Today: Bryan Hansel, a professional landscape photographer in Grand Marais. Hansel leads photography workshops on the North Shore and at U.S. national parks. His work has appeared in a variety of publications, including National Geographic, Backpacker and Lake Superior Magazine.


I read widely and often outside my career focus. I’m working through the latest issues of Frogpond, the journal of the Haiku Society of America, and LensWork, my favorite photography-related magazine. For books, I just started “The Old Ways” by Robert MacFarlane about the connection humanity has to pathways worn by our feet across the landscapes we travel. So far, it’s a rich, philosophical study of what we have lost by removing ourselves from walking the landscape. In my 20s, I thru-hiked the Appalachian Trail, so I understand the feeling of being connected to a simple footpath through the woods. It’s a feeling we should all experience and, if we did, I think the world would be a better place.

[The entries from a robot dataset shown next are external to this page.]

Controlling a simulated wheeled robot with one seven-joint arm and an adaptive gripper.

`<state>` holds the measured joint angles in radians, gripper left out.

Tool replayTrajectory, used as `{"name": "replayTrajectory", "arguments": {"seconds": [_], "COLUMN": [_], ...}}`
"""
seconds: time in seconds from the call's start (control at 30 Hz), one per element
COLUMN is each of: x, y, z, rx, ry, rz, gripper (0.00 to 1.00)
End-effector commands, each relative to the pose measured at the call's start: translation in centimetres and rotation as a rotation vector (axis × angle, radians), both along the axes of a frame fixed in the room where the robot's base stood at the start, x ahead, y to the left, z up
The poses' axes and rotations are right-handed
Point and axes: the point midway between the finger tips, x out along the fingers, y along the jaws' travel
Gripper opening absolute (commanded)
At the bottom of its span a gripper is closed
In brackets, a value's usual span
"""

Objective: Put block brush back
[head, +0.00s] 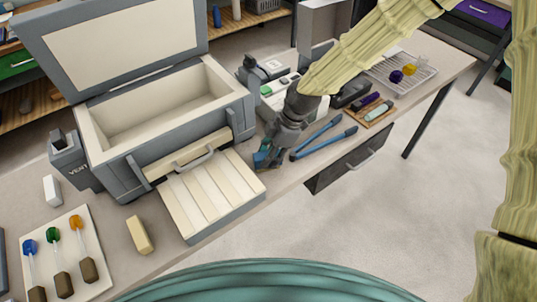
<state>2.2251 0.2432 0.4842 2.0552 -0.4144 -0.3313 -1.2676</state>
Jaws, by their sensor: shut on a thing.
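My gripper (271,148) reaches down from the upper right to the front of the bench, just right of the slatted cream panel. It is shut on a small blue thing (261,159), which seems to be the block brush. The fingers hide much of it, and I cannot make out bristles. It is close to the panel's right edge; I cannot tell whether it touches the bench. Blue-handled tongs (318,139) lie just to the right of my gripper.
An open grey case (160,127) stands behind the slatted panel (210,190). A yellowish block (139,235) and a board with colored glass rods (86,249) are at left. A wooden tray (377,119) with purple and teal pieces and a wire rack (417,82) are at right.

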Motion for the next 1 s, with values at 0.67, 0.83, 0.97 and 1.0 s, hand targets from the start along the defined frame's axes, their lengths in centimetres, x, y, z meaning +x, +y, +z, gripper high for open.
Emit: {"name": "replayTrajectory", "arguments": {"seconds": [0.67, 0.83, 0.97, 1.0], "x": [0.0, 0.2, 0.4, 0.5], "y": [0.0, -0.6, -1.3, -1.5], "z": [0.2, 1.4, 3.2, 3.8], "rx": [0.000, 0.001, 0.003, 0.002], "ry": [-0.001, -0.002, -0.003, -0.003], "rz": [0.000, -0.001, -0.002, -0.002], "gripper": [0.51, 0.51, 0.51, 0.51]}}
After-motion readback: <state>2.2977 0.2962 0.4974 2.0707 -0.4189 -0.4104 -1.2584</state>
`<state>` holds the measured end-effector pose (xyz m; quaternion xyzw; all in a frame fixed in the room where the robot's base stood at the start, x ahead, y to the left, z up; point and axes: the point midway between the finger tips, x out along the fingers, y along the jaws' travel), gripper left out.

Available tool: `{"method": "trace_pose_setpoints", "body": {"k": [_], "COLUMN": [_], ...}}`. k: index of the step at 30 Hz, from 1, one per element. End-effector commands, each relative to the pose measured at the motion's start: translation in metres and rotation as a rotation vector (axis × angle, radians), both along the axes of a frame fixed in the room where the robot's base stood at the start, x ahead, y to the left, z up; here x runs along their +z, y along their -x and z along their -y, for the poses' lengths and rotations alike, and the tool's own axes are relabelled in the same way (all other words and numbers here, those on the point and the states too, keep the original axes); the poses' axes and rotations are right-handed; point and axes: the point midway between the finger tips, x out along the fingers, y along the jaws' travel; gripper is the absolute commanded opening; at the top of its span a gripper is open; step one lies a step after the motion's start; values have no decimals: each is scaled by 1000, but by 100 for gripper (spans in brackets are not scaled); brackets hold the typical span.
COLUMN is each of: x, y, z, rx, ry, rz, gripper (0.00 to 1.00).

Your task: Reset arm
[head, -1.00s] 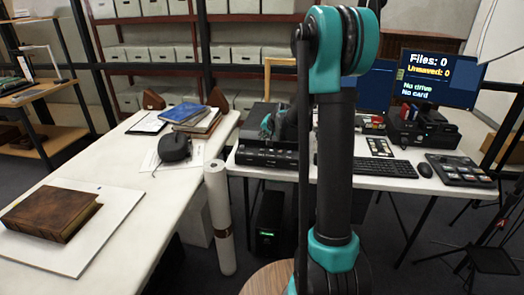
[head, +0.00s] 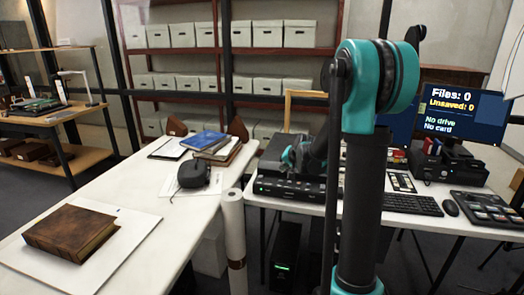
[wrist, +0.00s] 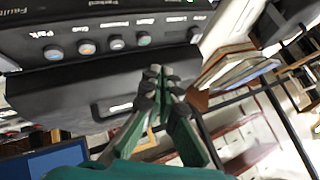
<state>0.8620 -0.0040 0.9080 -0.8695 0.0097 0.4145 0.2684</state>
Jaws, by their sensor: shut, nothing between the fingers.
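My gripper (head: 292,156) is over the left part of the far desk, partly hidden by my arm in the head view. In the wrist view its green fingers (wrist: 157,78) are together with nothing between them. They point at a black control box (wrist: 110,70) with a row of round buttons, one marked Park, and a white slot label on its lower front. In the head view the black box (head: 285,190) lies on the desk close to my gripper. I cannot tell if the fingertips touch it.
A long white table (head: 160,235) at left holds a brown book (head: 70,230) on a white board, a dark mouse-like device (head: 193,173) and stacked books (head: 210,145). A white roll (head: 233,225) stands between table and desk. A keyboard (head: 412,204) and monitors (head: 455,112) are at right.

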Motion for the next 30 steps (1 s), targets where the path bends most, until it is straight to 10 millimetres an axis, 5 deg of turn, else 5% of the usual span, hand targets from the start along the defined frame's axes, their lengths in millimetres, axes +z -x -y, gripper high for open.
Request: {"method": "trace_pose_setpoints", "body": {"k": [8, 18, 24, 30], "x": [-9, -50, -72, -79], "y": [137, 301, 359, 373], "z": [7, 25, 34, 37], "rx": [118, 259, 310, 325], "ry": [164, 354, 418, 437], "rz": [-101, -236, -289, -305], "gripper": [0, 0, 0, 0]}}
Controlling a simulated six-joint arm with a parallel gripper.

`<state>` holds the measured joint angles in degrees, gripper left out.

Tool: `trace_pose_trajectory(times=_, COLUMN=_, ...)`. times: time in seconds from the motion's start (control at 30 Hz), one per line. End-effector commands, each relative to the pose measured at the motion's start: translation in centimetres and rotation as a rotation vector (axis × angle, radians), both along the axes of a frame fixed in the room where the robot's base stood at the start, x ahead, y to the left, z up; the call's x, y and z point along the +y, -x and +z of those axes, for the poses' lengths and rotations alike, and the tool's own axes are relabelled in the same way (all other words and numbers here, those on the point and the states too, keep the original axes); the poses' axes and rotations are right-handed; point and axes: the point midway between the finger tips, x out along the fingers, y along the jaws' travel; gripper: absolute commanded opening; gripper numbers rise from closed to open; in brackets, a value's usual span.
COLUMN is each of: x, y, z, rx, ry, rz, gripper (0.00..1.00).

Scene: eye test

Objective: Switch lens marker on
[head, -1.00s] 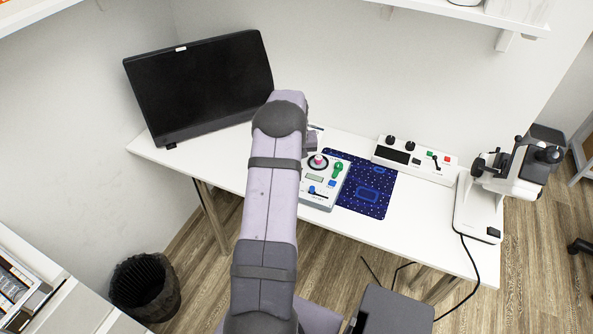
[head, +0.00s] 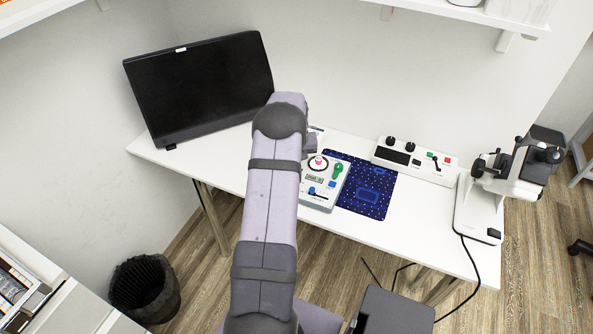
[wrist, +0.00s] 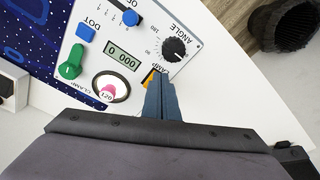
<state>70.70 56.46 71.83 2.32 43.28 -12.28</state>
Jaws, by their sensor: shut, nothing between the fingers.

Computational photography is on my mind. It’s using multiple sensors, lenses and algorithms to compute a photo. Where we see this is mainly in cellphones that have multiple lenses, each tasked with a different function. After the initial photo or multiple photos are taken, the phone’s processor combines them, and the phone kicks out an image that is higher quality than one that would have been taken with traditional methods.

I just replaced my cellphone with a new Google Pixel 3, which has arguably the most advanced algorithms. The results blow me away. Even at night, the most challenging time for all cameras, the images the Pixel makes are so good that it makes me wonder why most people would ever pick up a traditional camera. As this trend continues, it will be interesting to see if computational cameras replace interchangeable-lens cameras or if the technology makes its way into those cameras.


I’m addicted to YouTube. I mainly watch biking and photography creators, but I also watch some of the more popular YouTubers, such as Casey Neistat. My favorites are Ben Horne, e6 Vlogs, Kai W, Nigel Danson, Path Less Pedaled, Ryan Van Duzer, Seth’s Bike Hacks, and The Art of Photography. Sometimes I watch because I want to learn, but more often it’s about entertainment or inspiration.


I’m most interested in listening to my 3-year old. He has a great imagination, and I can listen to him for hours playing with his toys and telling stories about what is going on.


It’s the end of the year, so I’m spending a lot of time looking back through the photographs that I made this year to see what worked, where I excelled and where I failed. I’m looking for stylistic changes that I made throughout the year, for what separates this year’s images from previous years, and for how I can push that trend in my work. I find this helps me grow as an artist.